Historically, forward-facing restraints were made for use with a harness for a child up to only 18 kg (40 lb). However, many current models now accommodate children up to 30 to 40 kg (65 to 90 lb) using the harness system. These higher-weight harness systems may include higher slots for routing the harness straps at or above the shoulders of a larger child, as well as higher seatbacks that need to extend to a height at or above the child’s ears to protect against rearward bending of the neck. Forward-facing child restraint types can be installed with a seatbelt or LATCH lower attachments. However, because the design strength limit of vehicle lower anchors is 290 N (65 lbs), forward-facing child restraints may require seat belt installation with children at the upper end of the weight range. In addition, all current forward-facing child restraints recommend use of the tether with any installation to reduce head excursion during a crash, and some manufacturers require tether use for the heavier children.

Harnesses and Shields

The ability of a forward-facing restraint to provide effective protection depends on harness fit and snugness as well as tight coupling to the vehicle. Current child restraints are usually equipped with a five-point harness, which are preferred because they permit a snug fit around the child. Previous styles of forward-facing child restraints used a tray shield and shoulder straps; they are no longer sold in the US because they did not always permit a snug fit.

5-point harness

Tray shield

The five-point strap harness arrangement is generally styled after military and racing harnesses. Straps go over each shoulder and the lower portions form a lap belt across the thighs as two latchplates connect to a central buckle. The buckle, which is on the end of the crotch strap, is routed between the child’s legs, and serves to hold the lap straps down on top of the thighs, so it should be as short as possible. Most current products have a single pull harness adjustment strap or knob that makes it easier to tighten the harness so it is snug around the child compared with earlier designs. Loose harness straps will allow the child greater movement toward vehicle interior surfaces and generate higher loads on the child when the system finally pulls up tight to resist movement. Failure to buckle the harness or route the harness properly could result in ejection or serious injury to thoracic and abdominal organs.

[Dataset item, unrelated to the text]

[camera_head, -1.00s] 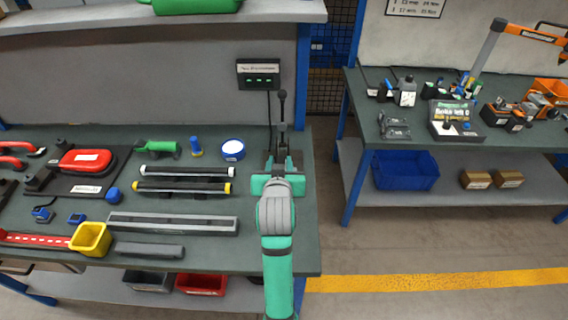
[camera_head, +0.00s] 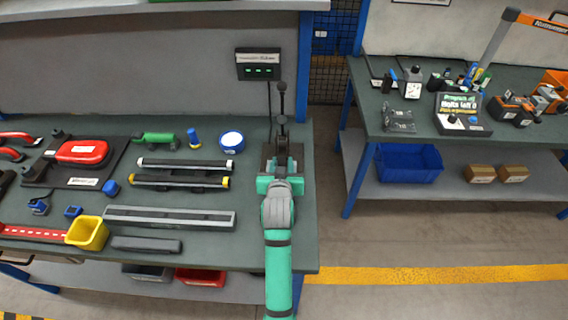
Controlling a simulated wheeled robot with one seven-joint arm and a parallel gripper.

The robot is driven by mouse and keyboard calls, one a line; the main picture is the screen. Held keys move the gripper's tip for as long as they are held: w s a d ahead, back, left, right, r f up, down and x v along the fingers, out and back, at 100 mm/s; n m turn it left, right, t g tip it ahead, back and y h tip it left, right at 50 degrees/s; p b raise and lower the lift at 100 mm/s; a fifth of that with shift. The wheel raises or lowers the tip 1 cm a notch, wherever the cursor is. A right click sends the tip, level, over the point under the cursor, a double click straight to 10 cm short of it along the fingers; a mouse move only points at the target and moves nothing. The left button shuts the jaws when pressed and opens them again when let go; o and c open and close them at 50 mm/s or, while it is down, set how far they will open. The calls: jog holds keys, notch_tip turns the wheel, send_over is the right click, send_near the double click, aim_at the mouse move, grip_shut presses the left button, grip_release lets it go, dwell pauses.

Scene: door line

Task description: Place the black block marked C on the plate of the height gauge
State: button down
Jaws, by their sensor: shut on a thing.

The shoulder straps of the forward-facing harness should be routed to shell slots located at or above the child’s shoulders. For forward-facing restraints, erroneously placing the harness shoulder straps in slots located below the shoulders has the consequence of introducing slack in the harness, as the child’s torso can move forward before the straps begin restraining the shoulder and also creating increased compression loading in the spinal cord. Using harness slots not specified for forward-facing use may lead to child restraint shell failure, as some lower slots on convertible restraints are not reinforced for loading in frontal mode.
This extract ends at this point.